[Data records]
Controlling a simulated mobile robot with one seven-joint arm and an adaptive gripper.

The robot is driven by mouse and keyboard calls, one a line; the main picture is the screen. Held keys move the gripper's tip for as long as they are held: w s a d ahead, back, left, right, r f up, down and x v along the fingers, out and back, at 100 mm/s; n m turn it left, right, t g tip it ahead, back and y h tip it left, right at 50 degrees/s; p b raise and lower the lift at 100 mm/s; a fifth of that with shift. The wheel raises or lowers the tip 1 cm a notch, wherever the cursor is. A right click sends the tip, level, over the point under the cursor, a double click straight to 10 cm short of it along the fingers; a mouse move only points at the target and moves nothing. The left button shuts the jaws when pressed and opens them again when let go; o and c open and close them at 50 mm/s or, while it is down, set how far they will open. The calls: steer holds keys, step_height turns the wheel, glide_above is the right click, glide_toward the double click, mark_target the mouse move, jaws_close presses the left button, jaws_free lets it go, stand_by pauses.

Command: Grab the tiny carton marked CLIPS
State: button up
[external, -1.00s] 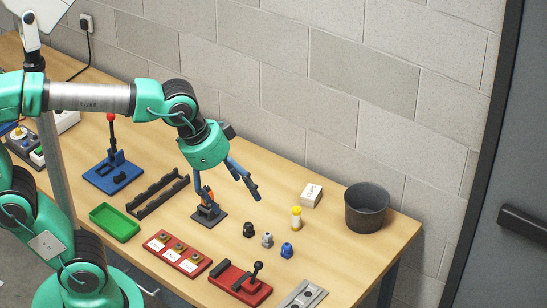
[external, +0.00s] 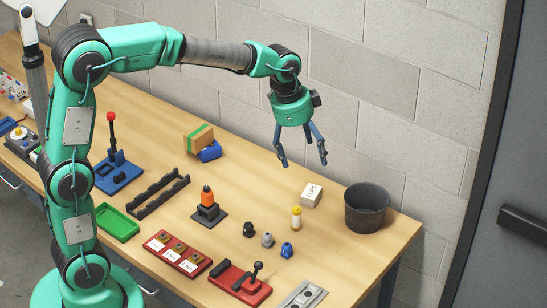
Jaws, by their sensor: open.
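The tiny carton marked CLIPS (external: 311,196) is a small white box with dark lettering on its top. It sits on the wooden bench toward the right, near the wall side. My gripper (external: 303,164) is open and empty, pointing down. In the external view its fingertips appear above and a little left of the carton, apart from it. The exact height of the gap cannot be told.
A dark bin (external: 367,208) stands right of the carton. Several small knobs, a red clamp fixture (external: 240,284) and an orange-topped tool in a stand (external: 208,208) are nearer the front and left.

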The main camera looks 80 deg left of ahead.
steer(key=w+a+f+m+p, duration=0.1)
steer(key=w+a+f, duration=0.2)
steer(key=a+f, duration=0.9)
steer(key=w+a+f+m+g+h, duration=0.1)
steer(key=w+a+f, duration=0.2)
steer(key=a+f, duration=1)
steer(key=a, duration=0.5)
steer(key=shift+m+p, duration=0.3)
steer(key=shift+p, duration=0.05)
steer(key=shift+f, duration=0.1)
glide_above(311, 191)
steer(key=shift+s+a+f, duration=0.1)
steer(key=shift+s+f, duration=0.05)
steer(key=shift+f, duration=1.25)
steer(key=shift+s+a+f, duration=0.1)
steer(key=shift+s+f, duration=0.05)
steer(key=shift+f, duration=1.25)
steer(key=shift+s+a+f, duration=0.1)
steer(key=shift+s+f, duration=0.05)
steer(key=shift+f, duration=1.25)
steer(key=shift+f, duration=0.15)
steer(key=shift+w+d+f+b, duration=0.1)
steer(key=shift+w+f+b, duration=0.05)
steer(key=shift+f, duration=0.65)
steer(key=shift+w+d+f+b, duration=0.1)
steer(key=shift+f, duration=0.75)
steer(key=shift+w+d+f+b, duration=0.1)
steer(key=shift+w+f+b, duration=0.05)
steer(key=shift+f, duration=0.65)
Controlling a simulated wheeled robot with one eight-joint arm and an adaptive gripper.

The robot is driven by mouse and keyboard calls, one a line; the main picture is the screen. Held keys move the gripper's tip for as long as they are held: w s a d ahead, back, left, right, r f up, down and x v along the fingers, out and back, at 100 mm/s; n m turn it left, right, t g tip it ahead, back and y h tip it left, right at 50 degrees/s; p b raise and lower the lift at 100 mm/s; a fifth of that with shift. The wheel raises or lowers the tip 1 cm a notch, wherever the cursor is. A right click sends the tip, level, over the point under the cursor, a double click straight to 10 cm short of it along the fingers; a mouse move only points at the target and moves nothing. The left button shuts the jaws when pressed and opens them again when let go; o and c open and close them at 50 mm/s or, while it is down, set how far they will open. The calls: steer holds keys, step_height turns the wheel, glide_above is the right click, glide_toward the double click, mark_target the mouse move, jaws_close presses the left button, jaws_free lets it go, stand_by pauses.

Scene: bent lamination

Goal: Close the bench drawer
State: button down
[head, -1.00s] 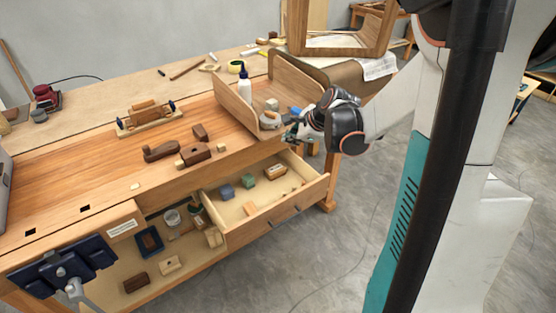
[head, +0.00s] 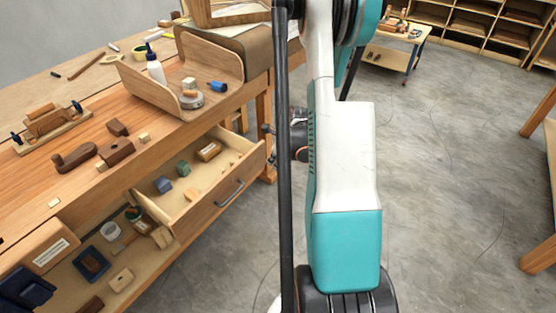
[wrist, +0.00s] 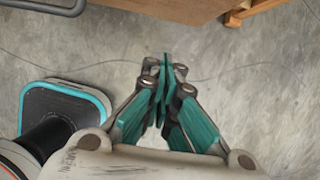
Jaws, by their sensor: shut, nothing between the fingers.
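The bench drawer (head: 204,214) stands pulled out from the workbench (head: 90,195) in the head view. Its front has a grey bar handle (head: 230,193). Inside lie a blue block (head: 163,184), a green block (head: 183,168) and other small wooden pieces. My gripper shows in the wrist view (wrist: 165,68) with its teal fingers together and nothing between them, over grey floor. In the head view it is mostly hidden behind my arm, to the right of the drawer front's far end. I see no contact with the drawer.
A curved wooden piece (head: 150,99) on the bench holds a white bottle (head: 154,66) and small items. An open shelf space left of the drawer holds a blue tray (head: 91,263). Floor (head: 440,160) right of my arm is clear. Wood shows at the wrist view's top edge.

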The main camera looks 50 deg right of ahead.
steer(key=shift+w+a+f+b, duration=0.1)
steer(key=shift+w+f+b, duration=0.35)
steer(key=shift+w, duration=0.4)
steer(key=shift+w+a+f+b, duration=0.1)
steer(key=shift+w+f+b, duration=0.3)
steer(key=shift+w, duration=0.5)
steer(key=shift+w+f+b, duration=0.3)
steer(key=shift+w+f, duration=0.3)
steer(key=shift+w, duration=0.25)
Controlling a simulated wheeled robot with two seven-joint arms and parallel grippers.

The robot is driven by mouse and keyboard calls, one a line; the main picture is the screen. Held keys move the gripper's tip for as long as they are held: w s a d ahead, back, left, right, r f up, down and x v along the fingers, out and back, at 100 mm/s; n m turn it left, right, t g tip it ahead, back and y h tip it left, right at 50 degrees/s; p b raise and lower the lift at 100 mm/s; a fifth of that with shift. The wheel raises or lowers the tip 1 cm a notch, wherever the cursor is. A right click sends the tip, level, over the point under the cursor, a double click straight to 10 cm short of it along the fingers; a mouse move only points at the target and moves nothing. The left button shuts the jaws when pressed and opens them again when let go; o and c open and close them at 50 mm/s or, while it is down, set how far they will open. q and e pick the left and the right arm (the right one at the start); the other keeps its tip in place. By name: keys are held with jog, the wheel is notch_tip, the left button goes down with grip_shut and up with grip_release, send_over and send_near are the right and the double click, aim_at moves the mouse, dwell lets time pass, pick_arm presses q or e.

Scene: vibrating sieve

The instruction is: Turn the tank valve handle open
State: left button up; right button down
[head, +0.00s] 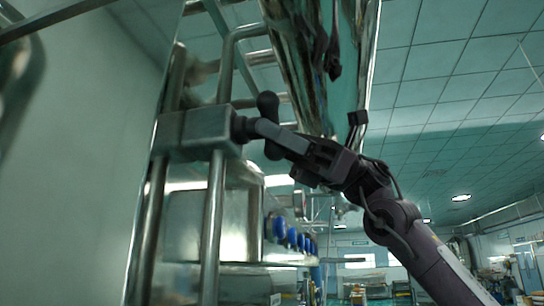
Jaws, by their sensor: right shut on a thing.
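The dark tank valve handle (267,103) has a rounded knob on top and stands roughly upright beside the grey metal block (198,132). My right gripper (256,130) comes in from the right and is shut on the handle around its middle. Its fingers hide part of the handle. The shiny metal tank (352,35) hangs just above and behind my right gripper and mirrors dark shapes. My left gripper is not in view.
Vertical metal posts (212,225) run down from the block at the left, near the pale wall (70,170). Blue round parts (291,238) line the equipment behind. The room at the right is open.

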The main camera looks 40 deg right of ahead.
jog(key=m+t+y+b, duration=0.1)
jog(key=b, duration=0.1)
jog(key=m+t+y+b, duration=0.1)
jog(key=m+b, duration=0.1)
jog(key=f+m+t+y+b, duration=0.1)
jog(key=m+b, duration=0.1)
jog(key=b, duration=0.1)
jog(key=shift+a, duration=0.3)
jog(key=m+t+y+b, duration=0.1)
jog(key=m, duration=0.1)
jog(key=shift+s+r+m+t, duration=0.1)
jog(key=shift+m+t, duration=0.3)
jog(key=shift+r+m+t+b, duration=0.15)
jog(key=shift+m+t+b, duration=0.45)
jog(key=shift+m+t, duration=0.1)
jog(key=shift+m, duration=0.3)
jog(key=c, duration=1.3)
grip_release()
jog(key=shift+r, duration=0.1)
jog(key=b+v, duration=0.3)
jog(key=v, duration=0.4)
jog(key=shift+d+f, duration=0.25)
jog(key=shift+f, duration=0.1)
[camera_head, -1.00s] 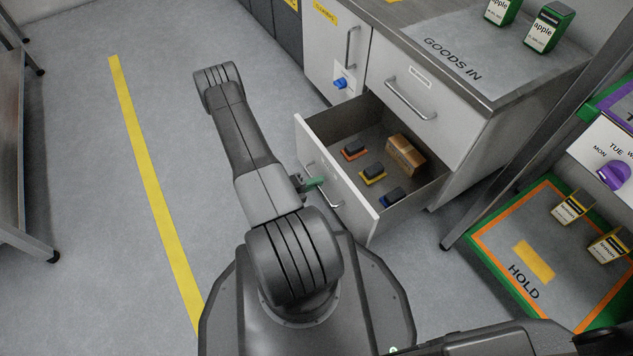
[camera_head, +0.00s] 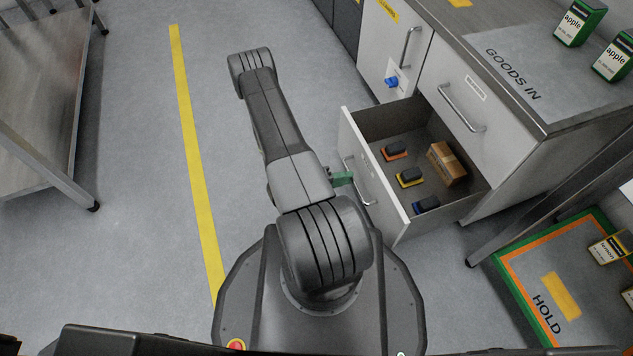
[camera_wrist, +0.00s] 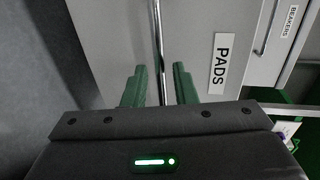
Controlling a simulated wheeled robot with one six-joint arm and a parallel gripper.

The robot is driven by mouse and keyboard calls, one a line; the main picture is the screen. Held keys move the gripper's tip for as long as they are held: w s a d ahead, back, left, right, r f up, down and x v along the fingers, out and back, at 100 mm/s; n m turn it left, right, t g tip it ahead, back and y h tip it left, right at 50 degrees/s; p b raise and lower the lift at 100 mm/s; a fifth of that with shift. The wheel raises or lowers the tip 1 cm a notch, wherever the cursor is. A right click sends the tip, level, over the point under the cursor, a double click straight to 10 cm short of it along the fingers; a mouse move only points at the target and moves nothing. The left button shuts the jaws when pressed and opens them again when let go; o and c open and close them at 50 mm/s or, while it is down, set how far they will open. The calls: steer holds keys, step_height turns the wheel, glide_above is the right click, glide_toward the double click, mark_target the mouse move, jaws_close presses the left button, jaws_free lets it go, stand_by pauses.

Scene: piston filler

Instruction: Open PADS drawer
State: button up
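The PADS drawer (camera_head: 375,178) stands pulled well out of the cabinet in the head view. Several dark-topped pads in orange, yellow and blue and a brown box lie inside it. In the wrist view its front (camera_wrist: 195,20) carries the PADS label (camera_wrist: 219,63). The bar handle (camera_wrist: 158,45) runs between the two green fingers of my gripper (camera_wrist: 160,86). The fingers are apart, with a visible gap on each side of the bar. In the head view my gripper (camera_head: 342,179) is at the drawer front, mostly hidden by my arm.
A closed drawer (camera_head: 460,105) is above the open one; the wrist view shows a BEAKERS label (camera_wrist: 290,22) beside PADS. The GOODS IN worktop (camera_head: 520,75) is above. A HOLD mat (camera_head: 512,278) lies at right. A metal table (camera_head: 45,120) stands at left. Floor between is clear.

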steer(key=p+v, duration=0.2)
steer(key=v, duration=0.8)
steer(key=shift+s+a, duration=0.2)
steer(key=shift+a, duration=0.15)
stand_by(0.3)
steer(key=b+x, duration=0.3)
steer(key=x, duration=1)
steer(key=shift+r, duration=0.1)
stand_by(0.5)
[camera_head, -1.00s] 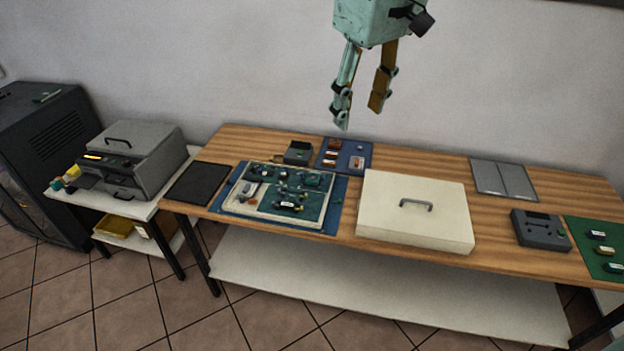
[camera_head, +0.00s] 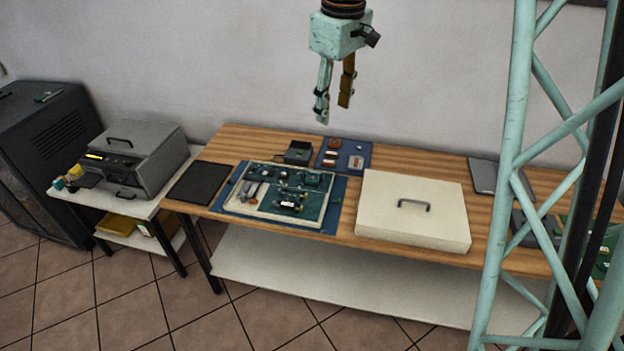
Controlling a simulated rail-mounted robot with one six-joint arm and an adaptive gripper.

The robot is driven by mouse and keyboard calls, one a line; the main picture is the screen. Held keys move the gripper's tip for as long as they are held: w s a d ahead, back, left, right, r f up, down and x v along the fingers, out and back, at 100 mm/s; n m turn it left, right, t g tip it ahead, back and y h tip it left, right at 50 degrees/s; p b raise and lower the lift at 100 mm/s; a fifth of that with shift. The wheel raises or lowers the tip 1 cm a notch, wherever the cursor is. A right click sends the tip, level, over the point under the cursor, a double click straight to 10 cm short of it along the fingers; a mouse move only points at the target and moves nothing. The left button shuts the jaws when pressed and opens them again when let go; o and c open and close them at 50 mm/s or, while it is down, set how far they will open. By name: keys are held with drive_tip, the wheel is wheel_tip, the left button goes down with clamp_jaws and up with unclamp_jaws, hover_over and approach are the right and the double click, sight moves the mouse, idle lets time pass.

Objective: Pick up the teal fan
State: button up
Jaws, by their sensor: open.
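My gripper (camera_head: 334,110) is open and empty, pointing down in the air in front of the wall, well above the wooden table. One finger is pale teal, the other ochre. A cream tray (camera_head: 232,206) on a blue mat (camera_head: 335,212) holds a green board with several small dark teal and green parts. They are too small for me to tell surely which is the teal fan. A dark teal block (camera_head: 313,180) near the tray's back right is one candidate. Nothing is between the fingers.
A cream lidded box (camera_head: 440,228) stands right of the tray, a black pad (camera_head: 199,184) left of it. A small dark box (camera_head: 299,152) and a blue mat with small parts (camera_head: 344,146) lie behind. My lattice mast hides part of the table's right end.

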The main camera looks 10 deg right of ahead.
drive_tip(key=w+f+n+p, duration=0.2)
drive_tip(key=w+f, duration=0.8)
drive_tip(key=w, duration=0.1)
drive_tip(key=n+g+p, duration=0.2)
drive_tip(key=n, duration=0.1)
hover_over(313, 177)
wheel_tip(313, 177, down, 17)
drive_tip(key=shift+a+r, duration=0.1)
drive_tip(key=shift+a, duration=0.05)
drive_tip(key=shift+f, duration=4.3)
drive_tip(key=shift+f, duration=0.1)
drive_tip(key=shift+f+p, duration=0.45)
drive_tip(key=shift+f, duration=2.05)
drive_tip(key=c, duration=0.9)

• _EXERCISE DETAILS_
Produce only the lines from the line containing "The main camera looks 80 deg left of ahead." through the line containing "Controlling a simulated wheeled robot with one eight-joint", inclusive of both, exactly as they stand in the entries above.

• _ANSWER_
The main camera looks 80 deg left of ahead.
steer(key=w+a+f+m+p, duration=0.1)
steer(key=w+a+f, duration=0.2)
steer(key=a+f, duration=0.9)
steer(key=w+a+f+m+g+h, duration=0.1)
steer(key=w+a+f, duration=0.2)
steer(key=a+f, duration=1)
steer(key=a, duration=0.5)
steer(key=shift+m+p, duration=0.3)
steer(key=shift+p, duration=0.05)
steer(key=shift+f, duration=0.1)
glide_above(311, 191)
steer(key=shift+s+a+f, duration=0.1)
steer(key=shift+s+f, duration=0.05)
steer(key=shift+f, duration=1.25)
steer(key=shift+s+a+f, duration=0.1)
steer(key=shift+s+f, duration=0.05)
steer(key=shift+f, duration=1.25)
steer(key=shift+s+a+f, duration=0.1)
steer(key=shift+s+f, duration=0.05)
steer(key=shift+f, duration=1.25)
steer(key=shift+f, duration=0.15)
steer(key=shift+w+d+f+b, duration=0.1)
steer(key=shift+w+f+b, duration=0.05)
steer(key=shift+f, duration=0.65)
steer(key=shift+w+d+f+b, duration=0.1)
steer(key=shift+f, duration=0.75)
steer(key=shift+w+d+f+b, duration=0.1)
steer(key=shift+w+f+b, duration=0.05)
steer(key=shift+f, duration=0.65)
Controlling a simulated wheeled robot with one eight-joint arm and an adaptive gripper.

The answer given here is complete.